Date: Sat, Mar 17, 2018 at 12:23 PM
Subject: PLIC – Stuart Rich- President letter on 3/14/18 Ferry Meeting
PLIC- Stuart Rich-President
The ferry consultant, KPFF Consulting, and Whatcom County Public Works have laid out their options for a ferry replacement boat (20, 28 or 34 car capacity vessel) and the future Gooseberry ferry terminal location (1.the present location, 2. move north to convenience store location, or 3. purchase up to 8 private homes). Now it’s up to us to decide what is in the best interest of Lummi Island and chose a ferry replacement system that will serve our future needs through the year 2060.
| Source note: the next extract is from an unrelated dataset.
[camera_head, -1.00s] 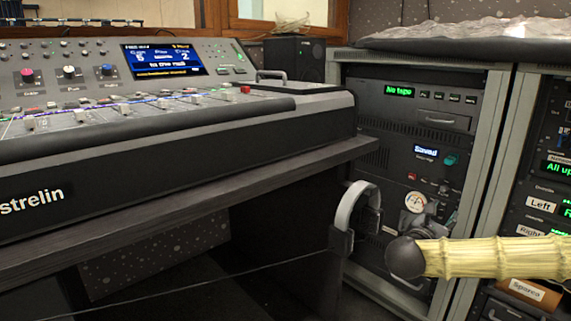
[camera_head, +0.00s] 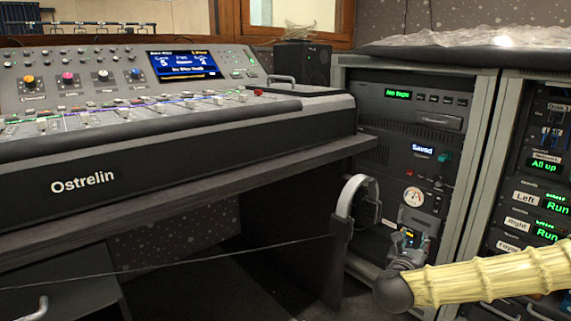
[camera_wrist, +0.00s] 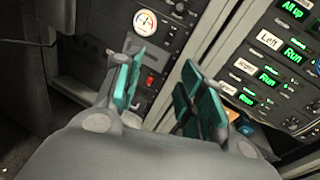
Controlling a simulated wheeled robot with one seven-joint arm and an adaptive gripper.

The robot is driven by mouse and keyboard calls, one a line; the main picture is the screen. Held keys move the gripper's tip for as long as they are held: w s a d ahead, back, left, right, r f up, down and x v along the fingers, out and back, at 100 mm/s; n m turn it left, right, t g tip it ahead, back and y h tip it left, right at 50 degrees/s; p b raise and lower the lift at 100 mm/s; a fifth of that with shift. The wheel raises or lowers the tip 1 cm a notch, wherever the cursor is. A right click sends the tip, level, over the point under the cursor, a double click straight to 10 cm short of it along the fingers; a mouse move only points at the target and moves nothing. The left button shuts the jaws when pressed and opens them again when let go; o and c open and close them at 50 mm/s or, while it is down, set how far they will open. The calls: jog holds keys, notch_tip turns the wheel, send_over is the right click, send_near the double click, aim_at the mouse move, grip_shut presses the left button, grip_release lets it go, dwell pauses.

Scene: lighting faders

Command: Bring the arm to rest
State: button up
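My arm, in a ribbed cream sleeve with a dark rounded end, reaches in from the lower right of the head view. My gripper (camera_head: 410,240) is small there, in front of the lower part of the left rack, and partly hidden by my arm. In the wrist view my gripper (camera_wrist: 160,80) has its two teal-padded fingers apart, with nothing visible between them. The rack front with a round gauge (camera_wrist: 145,22) shows beyond the fingers. The mixing console (camera_head: 150,165), marked Ostrelin, stands at the left, apart from my gripper.
Headphones (camera_head: 357,200) hang at the desk's right end, left of my gripper. The left rack (camera_head: 425,120) and right rack (camera_head: 535,180) stand close behind my arm. A thin cable (camera_head: 180,259) crosses below the desk. Open floor shows beneath the desk.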

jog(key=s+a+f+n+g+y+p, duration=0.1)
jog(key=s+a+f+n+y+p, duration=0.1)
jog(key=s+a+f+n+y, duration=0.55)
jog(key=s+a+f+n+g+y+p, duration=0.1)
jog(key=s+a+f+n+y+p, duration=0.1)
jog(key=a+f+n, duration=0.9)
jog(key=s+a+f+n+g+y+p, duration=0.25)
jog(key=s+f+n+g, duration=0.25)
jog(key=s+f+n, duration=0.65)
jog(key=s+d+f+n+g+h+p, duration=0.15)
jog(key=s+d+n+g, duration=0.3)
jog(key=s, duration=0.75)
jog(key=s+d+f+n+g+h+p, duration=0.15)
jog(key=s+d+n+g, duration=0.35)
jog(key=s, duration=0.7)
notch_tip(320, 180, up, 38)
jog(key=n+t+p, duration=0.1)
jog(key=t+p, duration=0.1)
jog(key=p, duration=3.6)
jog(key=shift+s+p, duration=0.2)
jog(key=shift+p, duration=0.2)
Let’s start with a priority decision- location of the Gooseberry terminal. Staying at the present location is not viable. Lummi Nation has served us due notice that there will be no renewal of the present-day lease. The second option of the convenience store location would mean the continuation of expensive upland and tideland leases with the Lummi Nation which would continue to impact operational costs and fares. The third option of purchasing private homes coupled with a tradeoff – changing the county- right-of- way to accommodate the proposed Lummi Nation marina in exchange for the Nation’s support for a federal right-of-way over the tidal water dock area – would forever eliminate the need for lease payments to the Lummi Nation. This option is cost effective and provides a permanent solution
Choosing a long-term replacement boat is a complex process which is directly tied to the level of service (LOS), operational costs and fares, as well as the future growth of Lummi Island. How big of a boat do we need? After examining several studies, KPFF has pegged Lummi Island’s annual growth rate for pedestrian/passenger ridership at 1.54% and vehicle ridership at 0.76 percent through the year 2040. After factoring in current peak ferry usage, the consultants have projected a low- middle- and high range for the required boat capacity through the year 2060.